JOB: Copy out the lines that include the word "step".

## START PROVIDED DATA

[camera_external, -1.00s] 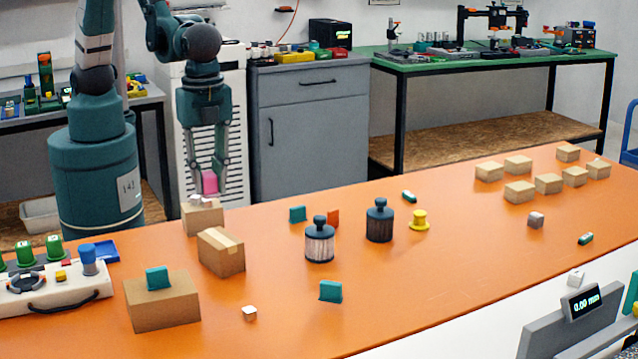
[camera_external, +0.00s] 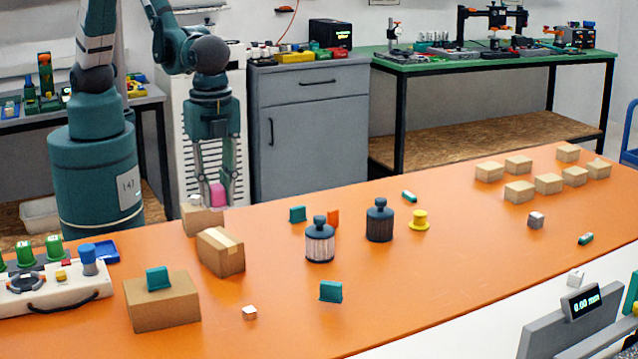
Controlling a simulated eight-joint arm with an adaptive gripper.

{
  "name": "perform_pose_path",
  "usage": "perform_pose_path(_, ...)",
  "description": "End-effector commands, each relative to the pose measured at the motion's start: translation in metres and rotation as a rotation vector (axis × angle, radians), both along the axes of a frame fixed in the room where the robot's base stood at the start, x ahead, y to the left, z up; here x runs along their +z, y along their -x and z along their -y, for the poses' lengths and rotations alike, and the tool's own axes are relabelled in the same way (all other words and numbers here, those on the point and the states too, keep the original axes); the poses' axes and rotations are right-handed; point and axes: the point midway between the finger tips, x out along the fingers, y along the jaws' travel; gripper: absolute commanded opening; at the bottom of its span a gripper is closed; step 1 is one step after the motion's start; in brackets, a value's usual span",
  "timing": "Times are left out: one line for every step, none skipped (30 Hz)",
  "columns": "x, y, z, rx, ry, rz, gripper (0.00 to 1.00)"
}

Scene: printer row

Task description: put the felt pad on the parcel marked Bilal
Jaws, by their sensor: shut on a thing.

## END PROVIDED DATA

RESULT OF THE TASK:
  "description": "End-effector commands, each relative to the pose measured at the motion's start: translation in metres and rotation as a rotation vector (axis × angle, radians), both along the axes of a frame fixed in the room where the robot's base stood at the start, x ahead, y to the left, z up; here x runs along their +z, y along their -x and z along their -y, for the poses' lengths and rotations alike, and the tool's own axes are relabelled in the same way (all other words and numbers here, those on the point and the states too, keep the original axes); the poses' axes and rotations are right-handed; point and axes: the point midway between the finger tips, x out along the fingers, y along the jaws' travel; gripper: absolute commanded opening; at the bottom of its span a gripper is closed; step 1 is one step after the motion's start; in brackets, a value's usual span",
  "timing": "Times are left out: one line for every step, none skipped (30 Hz)",

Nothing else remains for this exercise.